A man loses his wife, lives in a haze, and then finds healing new love until the secrets start popping. nonfictio.
Sweet, accessible, uplifting and predictable, the latest love story from
Sparks (The Notebook) leaves the reader with just one burning question:
Why is this consummate beach book being published in the fall? The
nearly thwarted but eventually triumphant romance of deputy sheriff
Miles Ryan and second-grade teacher Sarah Andrews goes down as easily as
marshmallow fluff and offers about as much real nourishment. Miles's
high school sweetheart, Missy, was killed in an unsolved hit and run
accident, leaving him to raise their son, Jonah, in New Bern, N.C.

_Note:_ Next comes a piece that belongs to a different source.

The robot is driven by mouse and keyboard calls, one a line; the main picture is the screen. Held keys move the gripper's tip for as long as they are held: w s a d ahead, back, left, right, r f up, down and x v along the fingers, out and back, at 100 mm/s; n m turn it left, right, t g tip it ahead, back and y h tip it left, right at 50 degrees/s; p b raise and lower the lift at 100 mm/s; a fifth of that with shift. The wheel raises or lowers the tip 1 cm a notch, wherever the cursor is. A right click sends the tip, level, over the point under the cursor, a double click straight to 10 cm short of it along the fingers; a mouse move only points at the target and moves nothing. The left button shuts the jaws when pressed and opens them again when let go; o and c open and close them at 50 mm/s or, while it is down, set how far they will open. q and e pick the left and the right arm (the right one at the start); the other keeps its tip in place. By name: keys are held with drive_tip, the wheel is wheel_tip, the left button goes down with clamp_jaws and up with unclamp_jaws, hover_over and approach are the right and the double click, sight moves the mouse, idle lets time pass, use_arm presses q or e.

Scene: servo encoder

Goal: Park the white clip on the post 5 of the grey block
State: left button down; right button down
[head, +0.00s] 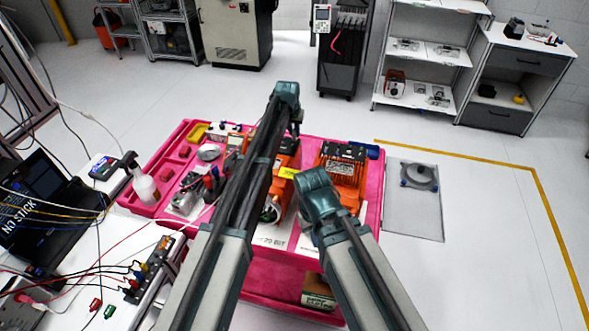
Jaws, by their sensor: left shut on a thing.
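My left arm reaches far over the pink cart. Its gripper (296,126) is a small dark shape at the end, above the back of the left orange unit; it is shut on something too small and hidden to make out. My right gripper (325,222) is low in front of the right orange unit, mostly hidden by its own wrist, so its jaws cannot be judged. A long greyish block (152,276) with coloured clips and leads stands on the left bench. I cannot pick out its post numbers or a white clip.
The pink cart (163,163) holds orange units (346,168), a white bottle (145,187) and small tools. A laptop (40,190), loose cables, a red clip (95,305) and a green clip (110,312) are at the left.

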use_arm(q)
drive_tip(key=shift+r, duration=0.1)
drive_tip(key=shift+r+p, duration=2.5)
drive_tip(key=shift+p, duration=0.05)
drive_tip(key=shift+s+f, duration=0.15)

Sarah's politically ambitious husband, Michael, dumped her when her
ovaries proved inactive, and she fled to New Bern to teach, and love,
other people's kids. Miles and Sarah meet at a parent-teacher
conference, and the sparks fly. But there's a fly in the ointment as
well; an italicized voice threaded among the happy chapters alerts us
that Missy's death was caused by someone whose identity, if revealed,
could destroy Miles and Sarah's newfound joy. In Sparks's heaven, clouds
exist to make silver linings look the brighter. As tough truth shadows
their landscape, Miles and Sarah find depths within themselves, and
their rekindled light illumines all. New Bern becomes a city of the
reborn. Charlie Curtis, Miles's stickler boss, learns to bend; Missy's
aimless killer morphs into a healer; and Jonah once again knows a
mother's love. The opposite of edgy, with simple sentences and
soft-pedaled sex, Sparks's plain vanilla morality will doubtless sell
like ice cream on a steamy day. (Sept.)Forecast: Major television and
print advertising and an 18-city author tour will broadcast Sparks's
latest from the rooftops; expect instant bestsellerdom.